### Short problem
Take the data below and write out exactly the lines from the one with "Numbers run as" through the one with "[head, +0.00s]"; omit every other line.

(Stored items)
^^^^
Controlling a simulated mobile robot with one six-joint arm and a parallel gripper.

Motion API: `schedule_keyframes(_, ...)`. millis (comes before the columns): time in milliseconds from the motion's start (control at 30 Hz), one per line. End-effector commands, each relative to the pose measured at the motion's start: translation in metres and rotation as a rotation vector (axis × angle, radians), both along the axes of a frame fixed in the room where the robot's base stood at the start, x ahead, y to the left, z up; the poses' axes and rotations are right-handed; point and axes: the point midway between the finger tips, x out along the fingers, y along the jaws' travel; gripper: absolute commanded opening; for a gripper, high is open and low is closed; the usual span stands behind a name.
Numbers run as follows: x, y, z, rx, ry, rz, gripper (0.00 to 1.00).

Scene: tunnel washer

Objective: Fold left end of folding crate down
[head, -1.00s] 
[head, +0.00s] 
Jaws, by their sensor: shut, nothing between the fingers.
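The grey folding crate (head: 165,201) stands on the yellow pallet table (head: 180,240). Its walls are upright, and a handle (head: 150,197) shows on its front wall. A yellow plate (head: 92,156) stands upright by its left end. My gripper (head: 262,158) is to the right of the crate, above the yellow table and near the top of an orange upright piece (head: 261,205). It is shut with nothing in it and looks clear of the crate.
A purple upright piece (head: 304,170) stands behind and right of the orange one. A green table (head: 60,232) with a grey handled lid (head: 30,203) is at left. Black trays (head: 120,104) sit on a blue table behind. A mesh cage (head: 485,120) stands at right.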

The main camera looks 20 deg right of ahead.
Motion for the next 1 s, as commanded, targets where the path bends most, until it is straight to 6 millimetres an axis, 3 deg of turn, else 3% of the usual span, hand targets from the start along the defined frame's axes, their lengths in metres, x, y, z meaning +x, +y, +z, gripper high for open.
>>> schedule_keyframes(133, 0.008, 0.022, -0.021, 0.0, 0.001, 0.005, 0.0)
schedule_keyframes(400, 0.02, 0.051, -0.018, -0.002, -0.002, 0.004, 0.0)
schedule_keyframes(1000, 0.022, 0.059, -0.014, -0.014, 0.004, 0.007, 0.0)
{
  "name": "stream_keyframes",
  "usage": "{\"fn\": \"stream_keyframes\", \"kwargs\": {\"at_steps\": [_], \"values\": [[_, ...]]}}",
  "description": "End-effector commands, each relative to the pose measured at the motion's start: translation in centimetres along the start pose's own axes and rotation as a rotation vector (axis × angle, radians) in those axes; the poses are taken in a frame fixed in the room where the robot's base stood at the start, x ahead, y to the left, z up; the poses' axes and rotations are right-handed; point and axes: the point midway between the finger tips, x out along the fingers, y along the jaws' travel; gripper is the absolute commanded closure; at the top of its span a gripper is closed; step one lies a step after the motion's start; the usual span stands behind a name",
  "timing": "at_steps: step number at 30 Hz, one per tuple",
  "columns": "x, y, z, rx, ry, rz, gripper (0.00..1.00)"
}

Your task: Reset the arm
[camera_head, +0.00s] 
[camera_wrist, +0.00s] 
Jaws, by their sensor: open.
^^^^
### Exercise solution
Numbers run as follows: x, y, z, rx, ry, rz, gripper (0.00 to 1.00).

Scene: tunnel washer

Objective: Fold left end of folding crate down
[head, -1.00s] 
[head, +0.00s] 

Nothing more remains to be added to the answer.